In HBO’s new show Euphoria, Zendaya's character, Rue, is laying in a twin-size bed with her mother, who's gently braiding her hair. "So, Jules slept over last night?" she asks her daughter, who casually responds, “Yeah, so?”
“Are you two in a relationship?” she continues. “I mean, yeah, kinda…” It’s unclear whether or not they’ve ever discussed Rue’s sexuality, but in the context of this particular conversation, it’s not important. “Baby, just take your time. You’ve come a long way. You’re delicate,” Rue’s mother tells her. The scene serves primarily to spotlight Rue’s mother’s fears about her teenage daughter, who is a recovering drug addict, and her emotional capacity for a relationship. Flash forward to a later scene where Jules, a trans teenage girl played by Hunter Scafer, is having dinner with her father. “‘Cause I’ve been thinking, you know, if it was, if you two were a thing… We could all just do, like, a family thing together. Maybe go out to dinner or something,” Jules’ father suggests. “I don’t want to go to dinner with you and Rue. I’m sorry,” she retorts. “Why? Because you’re embarrassed of me?” After his response, the two exchange smirks and the conversation slowly wilts.

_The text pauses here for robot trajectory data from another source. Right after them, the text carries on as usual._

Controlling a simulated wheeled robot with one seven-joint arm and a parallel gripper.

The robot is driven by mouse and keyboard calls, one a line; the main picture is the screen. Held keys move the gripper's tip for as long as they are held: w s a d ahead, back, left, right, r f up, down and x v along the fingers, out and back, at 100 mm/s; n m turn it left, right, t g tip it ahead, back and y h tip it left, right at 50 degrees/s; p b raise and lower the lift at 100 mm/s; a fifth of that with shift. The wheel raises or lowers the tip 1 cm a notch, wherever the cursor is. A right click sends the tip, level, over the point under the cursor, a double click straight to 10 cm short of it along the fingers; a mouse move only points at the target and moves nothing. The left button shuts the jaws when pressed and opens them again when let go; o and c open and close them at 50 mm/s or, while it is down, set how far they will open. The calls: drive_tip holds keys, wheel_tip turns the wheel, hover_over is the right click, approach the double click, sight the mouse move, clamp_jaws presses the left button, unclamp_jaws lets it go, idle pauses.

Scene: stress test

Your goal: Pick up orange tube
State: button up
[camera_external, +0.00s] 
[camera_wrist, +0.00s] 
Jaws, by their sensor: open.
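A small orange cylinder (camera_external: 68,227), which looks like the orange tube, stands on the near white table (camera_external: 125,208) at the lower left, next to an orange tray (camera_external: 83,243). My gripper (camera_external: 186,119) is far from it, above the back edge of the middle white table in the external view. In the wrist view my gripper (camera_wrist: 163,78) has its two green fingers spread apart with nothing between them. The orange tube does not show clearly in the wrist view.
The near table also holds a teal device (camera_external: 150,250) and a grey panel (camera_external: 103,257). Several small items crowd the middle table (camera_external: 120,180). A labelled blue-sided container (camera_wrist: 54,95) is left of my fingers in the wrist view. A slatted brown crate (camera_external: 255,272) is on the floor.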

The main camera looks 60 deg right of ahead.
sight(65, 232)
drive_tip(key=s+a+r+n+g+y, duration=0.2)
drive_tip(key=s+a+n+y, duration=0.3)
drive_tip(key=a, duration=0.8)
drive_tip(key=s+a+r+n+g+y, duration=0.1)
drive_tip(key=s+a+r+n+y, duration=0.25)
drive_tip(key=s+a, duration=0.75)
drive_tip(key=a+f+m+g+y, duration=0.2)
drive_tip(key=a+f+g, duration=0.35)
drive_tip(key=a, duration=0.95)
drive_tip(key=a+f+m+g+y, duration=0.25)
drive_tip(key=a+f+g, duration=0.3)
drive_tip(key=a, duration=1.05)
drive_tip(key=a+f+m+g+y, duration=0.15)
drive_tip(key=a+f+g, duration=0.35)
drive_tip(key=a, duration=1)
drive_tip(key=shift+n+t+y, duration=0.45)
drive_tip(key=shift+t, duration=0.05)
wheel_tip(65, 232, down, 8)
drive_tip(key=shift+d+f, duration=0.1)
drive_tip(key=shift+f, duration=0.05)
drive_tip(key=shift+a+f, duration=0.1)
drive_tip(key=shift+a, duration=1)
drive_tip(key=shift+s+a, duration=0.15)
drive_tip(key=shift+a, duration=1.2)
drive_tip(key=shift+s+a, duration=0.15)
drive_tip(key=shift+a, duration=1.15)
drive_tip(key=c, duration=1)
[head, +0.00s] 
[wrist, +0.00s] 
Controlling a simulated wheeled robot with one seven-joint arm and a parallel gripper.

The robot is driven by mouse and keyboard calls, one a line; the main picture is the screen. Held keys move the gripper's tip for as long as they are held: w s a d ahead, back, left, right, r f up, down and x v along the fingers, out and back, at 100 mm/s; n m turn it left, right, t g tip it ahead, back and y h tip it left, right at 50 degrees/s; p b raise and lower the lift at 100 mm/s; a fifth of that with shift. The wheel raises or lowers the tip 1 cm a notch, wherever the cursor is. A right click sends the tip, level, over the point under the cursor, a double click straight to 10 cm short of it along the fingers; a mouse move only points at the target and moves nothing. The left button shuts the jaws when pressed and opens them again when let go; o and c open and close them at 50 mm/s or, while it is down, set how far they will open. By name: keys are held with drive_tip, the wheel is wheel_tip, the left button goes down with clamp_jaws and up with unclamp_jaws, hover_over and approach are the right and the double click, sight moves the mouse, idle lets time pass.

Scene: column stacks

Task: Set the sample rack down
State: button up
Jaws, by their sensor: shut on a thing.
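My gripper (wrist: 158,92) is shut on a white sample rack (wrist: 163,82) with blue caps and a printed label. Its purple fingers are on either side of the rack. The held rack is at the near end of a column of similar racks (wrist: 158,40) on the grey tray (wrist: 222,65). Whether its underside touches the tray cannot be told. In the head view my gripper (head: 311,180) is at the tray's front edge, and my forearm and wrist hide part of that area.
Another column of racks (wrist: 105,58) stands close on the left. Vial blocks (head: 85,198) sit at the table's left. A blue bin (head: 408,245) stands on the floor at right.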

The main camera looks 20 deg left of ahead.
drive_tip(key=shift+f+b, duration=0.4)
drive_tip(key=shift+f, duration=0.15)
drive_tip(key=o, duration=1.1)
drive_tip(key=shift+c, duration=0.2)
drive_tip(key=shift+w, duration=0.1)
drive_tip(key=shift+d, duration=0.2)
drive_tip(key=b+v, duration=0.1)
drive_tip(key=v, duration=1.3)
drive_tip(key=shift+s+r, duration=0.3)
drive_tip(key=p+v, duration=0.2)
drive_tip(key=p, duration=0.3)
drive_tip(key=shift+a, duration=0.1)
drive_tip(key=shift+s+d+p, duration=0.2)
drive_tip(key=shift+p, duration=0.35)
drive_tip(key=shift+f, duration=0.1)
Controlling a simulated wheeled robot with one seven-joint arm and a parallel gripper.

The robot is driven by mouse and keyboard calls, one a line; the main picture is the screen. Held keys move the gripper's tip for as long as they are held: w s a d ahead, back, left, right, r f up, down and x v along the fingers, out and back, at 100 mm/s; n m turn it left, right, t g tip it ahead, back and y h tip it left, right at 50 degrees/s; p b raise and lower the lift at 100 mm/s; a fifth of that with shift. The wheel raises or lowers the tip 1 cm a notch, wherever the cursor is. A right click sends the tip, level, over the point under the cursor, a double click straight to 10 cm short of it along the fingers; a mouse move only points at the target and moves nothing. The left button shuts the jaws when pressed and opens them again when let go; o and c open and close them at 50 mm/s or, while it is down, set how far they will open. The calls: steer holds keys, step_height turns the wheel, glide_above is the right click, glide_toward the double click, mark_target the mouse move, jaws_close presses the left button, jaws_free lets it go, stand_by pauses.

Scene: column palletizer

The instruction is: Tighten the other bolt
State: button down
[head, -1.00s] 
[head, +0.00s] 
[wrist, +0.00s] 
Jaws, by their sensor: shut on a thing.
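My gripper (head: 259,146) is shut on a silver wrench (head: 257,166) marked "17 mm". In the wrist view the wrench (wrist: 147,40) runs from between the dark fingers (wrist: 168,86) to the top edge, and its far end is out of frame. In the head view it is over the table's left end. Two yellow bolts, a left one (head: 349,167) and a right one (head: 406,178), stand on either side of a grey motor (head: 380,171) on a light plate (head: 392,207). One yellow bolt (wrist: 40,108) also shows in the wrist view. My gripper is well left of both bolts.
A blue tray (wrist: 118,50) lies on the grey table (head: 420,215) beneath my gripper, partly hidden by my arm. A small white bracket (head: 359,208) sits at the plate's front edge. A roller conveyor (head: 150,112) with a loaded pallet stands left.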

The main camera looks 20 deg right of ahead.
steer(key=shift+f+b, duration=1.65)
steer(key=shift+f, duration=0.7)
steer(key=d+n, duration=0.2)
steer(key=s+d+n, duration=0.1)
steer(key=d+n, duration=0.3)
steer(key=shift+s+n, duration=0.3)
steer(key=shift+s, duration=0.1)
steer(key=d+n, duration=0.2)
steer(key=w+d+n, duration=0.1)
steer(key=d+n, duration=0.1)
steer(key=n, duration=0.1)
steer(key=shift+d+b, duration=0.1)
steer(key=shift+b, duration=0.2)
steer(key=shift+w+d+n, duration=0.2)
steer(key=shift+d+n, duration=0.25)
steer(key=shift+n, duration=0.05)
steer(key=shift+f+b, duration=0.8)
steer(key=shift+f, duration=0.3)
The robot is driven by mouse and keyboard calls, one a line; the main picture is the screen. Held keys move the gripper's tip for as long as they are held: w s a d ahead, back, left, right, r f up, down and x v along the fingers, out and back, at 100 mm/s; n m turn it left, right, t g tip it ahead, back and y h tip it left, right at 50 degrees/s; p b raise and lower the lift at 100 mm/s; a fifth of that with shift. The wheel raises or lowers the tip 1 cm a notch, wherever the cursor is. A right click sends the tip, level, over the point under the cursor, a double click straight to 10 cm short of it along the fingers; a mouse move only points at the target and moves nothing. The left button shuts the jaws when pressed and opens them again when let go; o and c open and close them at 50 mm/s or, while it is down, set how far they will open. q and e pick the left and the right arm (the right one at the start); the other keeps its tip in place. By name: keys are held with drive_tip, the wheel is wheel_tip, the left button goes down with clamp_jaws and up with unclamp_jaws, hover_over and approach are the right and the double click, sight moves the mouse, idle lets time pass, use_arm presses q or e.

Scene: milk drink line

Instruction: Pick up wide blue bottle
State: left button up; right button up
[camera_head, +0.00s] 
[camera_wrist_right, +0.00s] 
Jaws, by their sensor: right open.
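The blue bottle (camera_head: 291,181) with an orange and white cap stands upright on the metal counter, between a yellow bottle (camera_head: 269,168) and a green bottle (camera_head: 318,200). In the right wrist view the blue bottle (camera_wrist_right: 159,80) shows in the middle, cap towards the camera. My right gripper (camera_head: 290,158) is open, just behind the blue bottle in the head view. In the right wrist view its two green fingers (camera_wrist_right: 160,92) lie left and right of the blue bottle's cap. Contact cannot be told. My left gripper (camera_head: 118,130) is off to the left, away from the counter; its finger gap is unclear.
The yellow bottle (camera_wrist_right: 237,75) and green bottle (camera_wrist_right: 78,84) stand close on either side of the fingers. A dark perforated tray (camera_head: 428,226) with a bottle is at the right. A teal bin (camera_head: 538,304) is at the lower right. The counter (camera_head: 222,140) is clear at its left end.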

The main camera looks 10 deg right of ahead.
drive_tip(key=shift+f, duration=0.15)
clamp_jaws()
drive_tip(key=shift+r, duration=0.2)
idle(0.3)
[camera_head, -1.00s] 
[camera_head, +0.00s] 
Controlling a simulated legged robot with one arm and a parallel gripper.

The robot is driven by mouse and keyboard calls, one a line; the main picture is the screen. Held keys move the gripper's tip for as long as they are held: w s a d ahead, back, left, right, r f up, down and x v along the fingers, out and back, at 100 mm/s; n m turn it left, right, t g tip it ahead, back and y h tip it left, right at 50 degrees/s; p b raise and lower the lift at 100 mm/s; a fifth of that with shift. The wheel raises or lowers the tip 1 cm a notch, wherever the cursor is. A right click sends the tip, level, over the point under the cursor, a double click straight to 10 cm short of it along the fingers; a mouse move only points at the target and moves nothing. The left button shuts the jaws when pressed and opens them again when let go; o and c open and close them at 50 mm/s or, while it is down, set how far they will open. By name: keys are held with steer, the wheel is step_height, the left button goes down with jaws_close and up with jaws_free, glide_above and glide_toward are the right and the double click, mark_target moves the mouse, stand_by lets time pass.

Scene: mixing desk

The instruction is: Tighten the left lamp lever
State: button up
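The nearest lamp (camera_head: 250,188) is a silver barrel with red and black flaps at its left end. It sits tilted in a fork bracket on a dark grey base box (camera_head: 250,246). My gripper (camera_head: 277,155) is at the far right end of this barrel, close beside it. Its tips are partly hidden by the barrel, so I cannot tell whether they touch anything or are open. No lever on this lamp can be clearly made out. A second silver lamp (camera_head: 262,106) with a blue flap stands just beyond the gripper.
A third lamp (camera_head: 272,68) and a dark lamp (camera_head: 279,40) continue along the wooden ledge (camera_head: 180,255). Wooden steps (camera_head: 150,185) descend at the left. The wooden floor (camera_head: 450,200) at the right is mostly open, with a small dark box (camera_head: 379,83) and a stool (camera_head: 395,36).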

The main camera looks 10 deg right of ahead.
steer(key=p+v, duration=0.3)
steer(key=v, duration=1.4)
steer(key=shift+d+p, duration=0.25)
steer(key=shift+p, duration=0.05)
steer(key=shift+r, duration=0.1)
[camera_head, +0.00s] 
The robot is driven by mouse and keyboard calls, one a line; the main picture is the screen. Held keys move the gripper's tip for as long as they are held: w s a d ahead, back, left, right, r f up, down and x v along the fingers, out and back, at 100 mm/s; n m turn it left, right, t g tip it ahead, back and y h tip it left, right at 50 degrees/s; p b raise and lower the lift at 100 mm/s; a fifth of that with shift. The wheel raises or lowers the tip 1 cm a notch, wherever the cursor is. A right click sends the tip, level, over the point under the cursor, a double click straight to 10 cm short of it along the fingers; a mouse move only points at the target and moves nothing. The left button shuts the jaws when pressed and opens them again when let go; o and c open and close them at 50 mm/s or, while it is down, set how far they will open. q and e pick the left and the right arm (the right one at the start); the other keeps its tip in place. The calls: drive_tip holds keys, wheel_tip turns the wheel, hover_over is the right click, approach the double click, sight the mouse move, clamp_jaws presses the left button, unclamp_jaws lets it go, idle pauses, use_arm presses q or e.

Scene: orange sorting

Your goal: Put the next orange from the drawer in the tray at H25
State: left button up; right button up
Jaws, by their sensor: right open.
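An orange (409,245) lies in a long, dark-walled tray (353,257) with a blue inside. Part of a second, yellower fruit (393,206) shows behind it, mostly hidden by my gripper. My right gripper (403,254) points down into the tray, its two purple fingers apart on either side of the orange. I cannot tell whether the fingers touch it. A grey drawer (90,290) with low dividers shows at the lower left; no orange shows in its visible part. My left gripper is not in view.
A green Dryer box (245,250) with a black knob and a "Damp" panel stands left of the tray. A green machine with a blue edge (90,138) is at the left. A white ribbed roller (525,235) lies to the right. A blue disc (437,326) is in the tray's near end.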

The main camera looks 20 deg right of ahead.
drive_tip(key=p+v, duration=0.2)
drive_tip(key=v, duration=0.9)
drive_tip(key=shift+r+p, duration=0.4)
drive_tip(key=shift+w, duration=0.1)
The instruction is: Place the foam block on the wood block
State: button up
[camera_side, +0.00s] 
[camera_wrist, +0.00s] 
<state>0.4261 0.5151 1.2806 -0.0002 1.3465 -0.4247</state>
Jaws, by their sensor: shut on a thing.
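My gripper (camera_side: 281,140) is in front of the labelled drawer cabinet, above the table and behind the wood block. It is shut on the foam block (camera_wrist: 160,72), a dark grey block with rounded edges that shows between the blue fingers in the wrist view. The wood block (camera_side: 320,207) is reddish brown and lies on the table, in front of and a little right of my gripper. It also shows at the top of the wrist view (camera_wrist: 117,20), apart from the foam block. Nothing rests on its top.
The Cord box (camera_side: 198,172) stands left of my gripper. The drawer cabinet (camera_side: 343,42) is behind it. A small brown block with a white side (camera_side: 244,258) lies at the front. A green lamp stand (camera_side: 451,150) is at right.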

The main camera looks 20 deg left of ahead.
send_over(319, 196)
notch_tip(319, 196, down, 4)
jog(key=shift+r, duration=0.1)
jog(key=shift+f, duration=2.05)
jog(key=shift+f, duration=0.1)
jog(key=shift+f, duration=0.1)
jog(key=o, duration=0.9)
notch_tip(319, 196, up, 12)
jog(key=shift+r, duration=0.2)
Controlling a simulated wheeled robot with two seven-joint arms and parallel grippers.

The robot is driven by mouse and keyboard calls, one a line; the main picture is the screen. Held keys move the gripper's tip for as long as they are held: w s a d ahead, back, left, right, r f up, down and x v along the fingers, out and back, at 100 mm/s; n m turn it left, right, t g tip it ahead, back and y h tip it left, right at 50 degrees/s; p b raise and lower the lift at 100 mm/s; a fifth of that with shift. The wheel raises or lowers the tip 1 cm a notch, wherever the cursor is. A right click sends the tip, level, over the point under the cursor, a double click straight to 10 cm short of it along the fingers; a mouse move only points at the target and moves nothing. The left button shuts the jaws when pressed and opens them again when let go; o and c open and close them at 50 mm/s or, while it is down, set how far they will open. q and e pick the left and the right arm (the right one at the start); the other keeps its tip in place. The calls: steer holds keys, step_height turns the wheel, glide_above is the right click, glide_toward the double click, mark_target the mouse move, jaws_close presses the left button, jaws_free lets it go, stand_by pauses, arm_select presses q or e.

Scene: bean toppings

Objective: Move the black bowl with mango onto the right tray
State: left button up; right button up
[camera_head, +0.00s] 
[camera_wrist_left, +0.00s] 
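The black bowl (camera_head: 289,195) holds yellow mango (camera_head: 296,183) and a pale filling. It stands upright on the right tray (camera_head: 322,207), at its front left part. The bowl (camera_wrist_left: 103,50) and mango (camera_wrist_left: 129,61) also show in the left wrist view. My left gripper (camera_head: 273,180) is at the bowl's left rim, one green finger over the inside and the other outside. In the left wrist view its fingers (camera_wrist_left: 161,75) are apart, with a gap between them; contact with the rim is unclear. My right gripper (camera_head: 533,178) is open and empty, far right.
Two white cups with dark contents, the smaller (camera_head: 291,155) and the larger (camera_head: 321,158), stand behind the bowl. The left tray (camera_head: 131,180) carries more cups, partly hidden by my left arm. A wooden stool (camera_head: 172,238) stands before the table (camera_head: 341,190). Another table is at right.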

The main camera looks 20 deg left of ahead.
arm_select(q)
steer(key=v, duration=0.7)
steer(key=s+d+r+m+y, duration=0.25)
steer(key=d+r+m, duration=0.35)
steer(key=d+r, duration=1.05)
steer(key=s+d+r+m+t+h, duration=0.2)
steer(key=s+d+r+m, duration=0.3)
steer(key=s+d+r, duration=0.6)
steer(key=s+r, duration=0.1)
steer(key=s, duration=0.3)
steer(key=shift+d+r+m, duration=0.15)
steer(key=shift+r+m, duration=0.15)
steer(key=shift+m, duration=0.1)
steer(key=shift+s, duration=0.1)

Neither Jules’ nor Rue’s sexualities are ever examined in depth by their families (both of them also date boys throughout the show). What’s made clear in these scenes is that they both feel safe in their homes and their families accept them for who they are. That’s the kind of world bisexual people deserve to live in: one that doesn’t constantly pathologize their identities or try to force them into more easily digestible categories.